══ Supplied data

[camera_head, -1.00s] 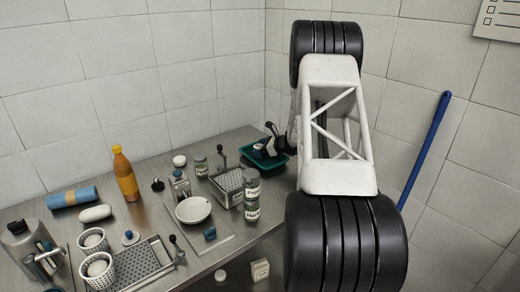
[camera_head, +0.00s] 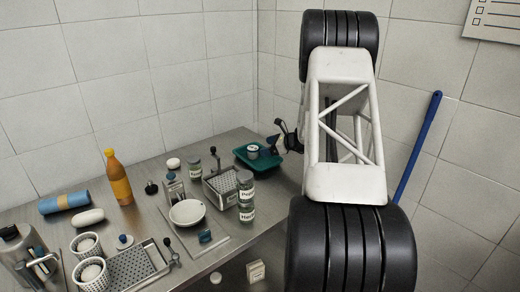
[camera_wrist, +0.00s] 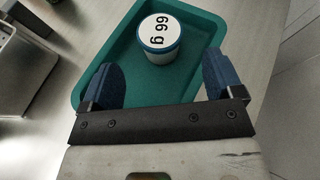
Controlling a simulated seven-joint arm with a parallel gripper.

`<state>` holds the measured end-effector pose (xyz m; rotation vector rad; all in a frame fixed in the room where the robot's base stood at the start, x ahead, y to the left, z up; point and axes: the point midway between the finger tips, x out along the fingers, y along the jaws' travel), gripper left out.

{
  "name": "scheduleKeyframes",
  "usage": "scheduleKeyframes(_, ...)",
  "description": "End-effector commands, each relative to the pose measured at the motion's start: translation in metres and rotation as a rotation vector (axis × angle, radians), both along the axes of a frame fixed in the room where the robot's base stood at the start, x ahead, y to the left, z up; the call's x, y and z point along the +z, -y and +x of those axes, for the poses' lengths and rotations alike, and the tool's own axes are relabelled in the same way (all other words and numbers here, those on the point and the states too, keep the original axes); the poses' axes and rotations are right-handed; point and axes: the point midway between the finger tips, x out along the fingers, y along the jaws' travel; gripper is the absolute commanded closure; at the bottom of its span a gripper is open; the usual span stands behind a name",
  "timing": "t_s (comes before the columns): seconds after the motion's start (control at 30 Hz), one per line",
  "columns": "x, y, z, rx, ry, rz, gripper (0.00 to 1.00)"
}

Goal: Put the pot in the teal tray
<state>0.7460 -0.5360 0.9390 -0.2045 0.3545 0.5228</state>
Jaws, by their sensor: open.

════

* What is required *
Do not copy the pictures, but repeat every line exactly.

* The response *
[camera_head, -1.00s] 
[camera_head, +0.00s] 
[camera_wrist, +0.00s] 
Controlling a simulated seven-joint arm with a parallel gripper.

`<state>` holds the measured end-effector pose (xyz m; rotation vector rad; all in a frame fixed in the room where the robot's base stood at the start, x ahead, y to the left, z up; point and axes: the point midway between the finger tips, x out along the fingers, y along the jaws' travel), gripper left out.

{
  "name": "scheduleKeyframes",
  "usage": "scheduleKeyframes(_, ...)",
  "description": "End-effector commands, each relative to the pose measured at the motion's start: translation in metres and rotation as a rotation vector (axis × angle, radians), both along the axes of a frame fixed in the room where the robot's base stood at the start, x ahead, y to the left, z up; the call's x, y and z point along the +z, -y and +x of those axes, for the poses' lengths and rotations alike, and the tool's own axes are relabelled in the same way (all other words and numbers here, those on the point and the states too, keep the original axes); the poses' axes and rotations are right-handed; point and axes: the point midway between the finger tips, x out along the fingers, y along the jaws' travel; gripper is the absolute commanded closure; at the bottom of its span a gripper is open; the usual span stands behind a name",
  "timing": "t_s (comes before the columns): seconds after the motion's start (control at 30 Hz), one per line",
  "columns": "x, y, z, rx, ry, rz, gripper (0.00 to 1.00)"
}

Goal: Put the pot in the teal tray
<state>0.7460 -0.5360 0.9390 -0.2045 0.3545 0.5228</state>
Jaws, by their sensor: open.

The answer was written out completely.